リフォームは羽毛布団の通信簿。購入価格に品質が伴っていない粗悪品なことも?
先日羽毛布団リフォームのご相談を頂いた時の話です。
リフォームをご検討されている羽毛布団は、お客様がご結婚された時にお母様が用意して下さった思い入れのあるお布団です。
【お預かりした羽毛布団】
メーカー:某A
使用年数:15~20年
サイズ:シングルサイズ
表生地(上層):絹100%
表生地(下層):綿100%
裏生地:綿100%
キルト:4×5マス立体
冬用:ホワイトグース95% 1400g
付き添いでいらっしゃったお母様のお話によると、当時購入されたお布団屋さんから「これが一番質のいいやつ」と勧められ、価格は1枚あたり30万円ほどだったそうです。
表側は絹の生地と綿の生地で二重になっており、摩擦に弱い絹の部分が裂けてしまっておりました。使用年数を考慮するとこれは致し方ないことです。
今回はお布団屋さんで購入されたものですので違いますが、この表側の生地が二重になっているタイプは訪問販売系の布団でしばしば見かけられます。
Q. なぜ表側の生地が二重になっているのか?
(以下、辛口な表現になります。お気を悪くされた方がいらっしゃいましたら申し訳ございません)
A. 身もふたもない言い方で恐縮ですが、特に布団としての意味はありません。
これは寝心地を良くするための工夫ではなく、布団の表面を絹の生地で着飾ることで、見た目を華やかにし、高額な価格設定に納得感を持たせるための工夫です。。。語弊のある表現かもしれませんが、つまりハッタリをきかせた布団ということです。ただし布団を機能面だけで語るのではなく、芸術品として見れば素晴らしい布団かもしれません。。。「いやそれは違う。あなたの認識は間違っている。」という方がいらっしゃいましたら、ぜひご指摘ください。
また中の羽毛を取り出してみると、品質的には悪いものではありませんでした。ですがこれが果たして30万円という価格に釣り合う品質かというと、それはそれで疑問が残るレベルのものでした。
品質表示のタグにはダウン95%と記載されていますが、スモールフェザーやネックフェザーの混入が目立ちます。20年近く使用されていて劣化が進んでいるとはいえ、当店が扱うダウン95%の羽毛とは随分と大きな差があります。それは素人目にも明らかに分かる違いでした。

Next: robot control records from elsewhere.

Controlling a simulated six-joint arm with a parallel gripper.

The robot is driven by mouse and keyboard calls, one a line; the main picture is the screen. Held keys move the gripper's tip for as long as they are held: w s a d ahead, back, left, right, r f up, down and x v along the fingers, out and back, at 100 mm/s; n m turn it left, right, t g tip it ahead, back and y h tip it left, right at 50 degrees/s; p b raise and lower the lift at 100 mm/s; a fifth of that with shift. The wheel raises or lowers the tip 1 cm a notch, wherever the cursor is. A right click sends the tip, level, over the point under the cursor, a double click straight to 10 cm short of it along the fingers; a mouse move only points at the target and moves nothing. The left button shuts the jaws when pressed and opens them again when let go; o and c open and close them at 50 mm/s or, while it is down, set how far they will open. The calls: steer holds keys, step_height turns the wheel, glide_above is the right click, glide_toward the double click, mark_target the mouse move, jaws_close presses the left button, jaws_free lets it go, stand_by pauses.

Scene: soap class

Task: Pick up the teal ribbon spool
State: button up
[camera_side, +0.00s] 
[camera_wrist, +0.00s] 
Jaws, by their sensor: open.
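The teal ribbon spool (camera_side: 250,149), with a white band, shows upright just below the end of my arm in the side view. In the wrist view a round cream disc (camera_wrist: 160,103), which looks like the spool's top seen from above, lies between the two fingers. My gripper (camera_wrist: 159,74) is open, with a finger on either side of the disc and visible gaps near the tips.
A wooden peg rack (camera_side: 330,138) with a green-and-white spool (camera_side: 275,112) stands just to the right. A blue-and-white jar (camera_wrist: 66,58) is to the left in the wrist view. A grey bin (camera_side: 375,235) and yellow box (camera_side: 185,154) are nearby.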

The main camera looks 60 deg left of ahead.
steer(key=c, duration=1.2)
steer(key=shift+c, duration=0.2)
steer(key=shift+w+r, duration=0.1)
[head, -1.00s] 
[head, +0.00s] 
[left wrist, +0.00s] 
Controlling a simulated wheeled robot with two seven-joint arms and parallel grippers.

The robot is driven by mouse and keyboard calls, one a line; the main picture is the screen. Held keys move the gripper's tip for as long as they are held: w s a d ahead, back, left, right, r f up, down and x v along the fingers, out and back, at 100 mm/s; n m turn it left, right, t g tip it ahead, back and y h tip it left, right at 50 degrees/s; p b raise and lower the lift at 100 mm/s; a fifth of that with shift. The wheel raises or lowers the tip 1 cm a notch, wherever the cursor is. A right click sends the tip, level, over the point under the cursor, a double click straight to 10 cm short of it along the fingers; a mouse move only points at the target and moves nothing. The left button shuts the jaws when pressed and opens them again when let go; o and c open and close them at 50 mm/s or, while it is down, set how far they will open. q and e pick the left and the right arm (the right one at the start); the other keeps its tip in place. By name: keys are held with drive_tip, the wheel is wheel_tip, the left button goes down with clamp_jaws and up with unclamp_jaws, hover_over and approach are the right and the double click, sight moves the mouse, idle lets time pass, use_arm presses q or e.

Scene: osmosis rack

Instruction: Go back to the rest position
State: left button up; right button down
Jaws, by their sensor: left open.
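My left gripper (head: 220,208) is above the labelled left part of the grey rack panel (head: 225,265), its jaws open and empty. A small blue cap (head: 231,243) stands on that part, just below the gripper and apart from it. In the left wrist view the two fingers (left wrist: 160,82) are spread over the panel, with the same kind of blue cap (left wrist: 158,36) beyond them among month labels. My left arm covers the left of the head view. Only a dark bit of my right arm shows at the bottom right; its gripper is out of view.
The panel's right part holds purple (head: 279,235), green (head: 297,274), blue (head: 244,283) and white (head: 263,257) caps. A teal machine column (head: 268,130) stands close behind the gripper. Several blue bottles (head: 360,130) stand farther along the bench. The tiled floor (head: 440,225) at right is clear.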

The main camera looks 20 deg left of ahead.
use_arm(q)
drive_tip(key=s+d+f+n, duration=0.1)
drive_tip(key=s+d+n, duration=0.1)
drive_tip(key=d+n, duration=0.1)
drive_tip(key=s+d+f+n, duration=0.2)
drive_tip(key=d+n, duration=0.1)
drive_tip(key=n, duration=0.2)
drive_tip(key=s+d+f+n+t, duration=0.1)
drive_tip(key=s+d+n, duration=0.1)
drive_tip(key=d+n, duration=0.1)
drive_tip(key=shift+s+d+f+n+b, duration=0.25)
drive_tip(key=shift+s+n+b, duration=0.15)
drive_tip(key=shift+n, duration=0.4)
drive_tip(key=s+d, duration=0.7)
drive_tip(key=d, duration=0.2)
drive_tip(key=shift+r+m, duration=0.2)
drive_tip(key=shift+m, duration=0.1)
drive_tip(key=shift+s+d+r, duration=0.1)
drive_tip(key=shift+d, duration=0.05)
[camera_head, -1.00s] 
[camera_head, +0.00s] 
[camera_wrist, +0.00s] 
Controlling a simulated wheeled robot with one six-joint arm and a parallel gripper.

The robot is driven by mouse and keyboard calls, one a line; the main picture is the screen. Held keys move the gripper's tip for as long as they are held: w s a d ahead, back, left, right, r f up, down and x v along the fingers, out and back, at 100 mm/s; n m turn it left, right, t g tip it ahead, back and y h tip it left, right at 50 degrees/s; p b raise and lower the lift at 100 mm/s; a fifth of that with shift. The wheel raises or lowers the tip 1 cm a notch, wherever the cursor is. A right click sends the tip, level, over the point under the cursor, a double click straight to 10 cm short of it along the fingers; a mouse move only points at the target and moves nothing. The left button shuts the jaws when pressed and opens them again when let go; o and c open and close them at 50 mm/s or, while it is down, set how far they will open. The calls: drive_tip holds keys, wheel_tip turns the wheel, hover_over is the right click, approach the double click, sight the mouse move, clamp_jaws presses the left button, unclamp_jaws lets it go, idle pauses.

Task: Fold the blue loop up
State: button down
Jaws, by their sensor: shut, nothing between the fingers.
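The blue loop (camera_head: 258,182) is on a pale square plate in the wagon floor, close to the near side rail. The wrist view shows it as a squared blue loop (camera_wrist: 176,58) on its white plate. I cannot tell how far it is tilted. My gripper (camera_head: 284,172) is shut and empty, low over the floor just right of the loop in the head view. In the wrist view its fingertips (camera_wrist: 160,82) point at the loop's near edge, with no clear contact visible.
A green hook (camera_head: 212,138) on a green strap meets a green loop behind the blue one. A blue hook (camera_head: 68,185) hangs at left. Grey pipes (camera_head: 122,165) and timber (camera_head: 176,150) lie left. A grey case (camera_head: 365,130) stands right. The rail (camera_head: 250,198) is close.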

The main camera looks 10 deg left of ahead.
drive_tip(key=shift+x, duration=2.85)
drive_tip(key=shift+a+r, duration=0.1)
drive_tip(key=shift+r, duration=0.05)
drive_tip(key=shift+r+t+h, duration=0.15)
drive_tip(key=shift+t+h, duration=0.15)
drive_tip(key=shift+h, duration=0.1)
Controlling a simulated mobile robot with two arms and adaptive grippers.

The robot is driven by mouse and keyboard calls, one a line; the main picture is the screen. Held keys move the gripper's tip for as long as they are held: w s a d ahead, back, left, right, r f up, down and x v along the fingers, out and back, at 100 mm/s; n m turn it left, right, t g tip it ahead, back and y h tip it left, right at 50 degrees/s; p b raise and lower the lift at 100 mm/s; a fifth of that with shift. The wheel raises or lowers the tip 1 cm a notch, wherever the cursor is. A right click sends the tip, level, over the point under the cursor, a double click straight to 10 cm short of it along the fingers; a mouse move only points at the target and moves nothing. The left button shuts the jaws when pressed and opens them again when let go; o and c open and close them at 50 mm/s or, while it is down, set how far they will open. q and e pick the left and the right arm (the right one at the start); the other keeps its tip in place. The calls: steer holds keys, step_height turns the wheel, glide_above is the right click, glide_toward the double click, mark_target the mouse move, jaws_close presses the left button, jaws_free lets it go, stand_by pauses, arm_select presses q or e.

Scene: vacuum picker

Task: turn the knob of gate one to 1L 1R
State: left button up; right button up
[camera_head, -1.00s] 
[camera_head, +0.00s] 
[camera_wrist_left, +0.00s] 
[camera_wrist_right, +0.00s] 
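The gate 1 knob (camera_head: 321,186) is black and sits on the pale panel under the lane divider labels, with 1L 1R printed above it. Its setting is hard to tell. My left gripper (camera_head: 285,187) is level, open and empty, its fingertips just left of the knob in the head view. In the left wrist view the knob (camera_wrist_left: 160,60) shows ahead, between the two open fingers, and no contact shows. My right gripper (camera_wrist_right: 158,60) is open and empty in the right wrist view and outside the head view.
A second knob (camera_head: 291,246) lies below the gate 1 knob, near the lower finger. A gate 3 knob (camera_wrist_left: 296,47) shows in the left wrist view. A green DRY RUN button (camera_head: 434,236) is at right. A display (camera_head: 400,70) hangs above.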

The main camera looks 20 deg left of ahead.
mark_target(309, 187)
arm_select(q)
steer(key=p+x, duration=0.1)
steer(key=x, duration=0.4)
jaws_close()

それに何よりダウンの粒が小さくパワーがありません。実際に布団を見ても、1400g入りとタグに記載されている割には布団にボリュームがほとんどありません。
きっとお客様は大事に大事にお使いになってこられたのでしょう。布団自体に目立った汚れはなく、見た目のダメージからすると絹の生地の部分が断片的に裂けている程度。大切にされてきたということが一目で分かります。
つまり外見の傷みと、布団としてのボリュームのなさにギャップがあるのです。
大体中の羽毛がダメになってしまっている時は、生地の傷みもそれなりになっています。生地がキレイなのに膨らみがないというのは、得てして中の羽毛に問題がある時です。
消費者の方には布団の中身のことは分かりません。分からなくて当然です。布団を売っているお店側も中身を知らずに販売しているケースが多いわけですから。
30万円という価格が付いていれば、当然消費者の方は「この布団には30万円相当の価値のある羽毛が使われているんだろう」と思うでしょうし、10万円の値付けがなされていたら10万円相当の中身が入っていると思うでしょう。ところが今回のケースのように、どう考えても価格に品質が釣り合っていないということはよくあります。
知らぬが仏という言葉もありますので、お客様にこういった悲しい事実を伝えるべきかどうか悩むこともしばしばです。
「とても良いものだと思っていた布団が実はそうではなかった。」
こんなに悲しいことはありませんよね。
このようなことが少しでもなくなるよう業界全体で改善していかないといけないのですが、自浄作用が働かない業界なので期待しても無理かな。。。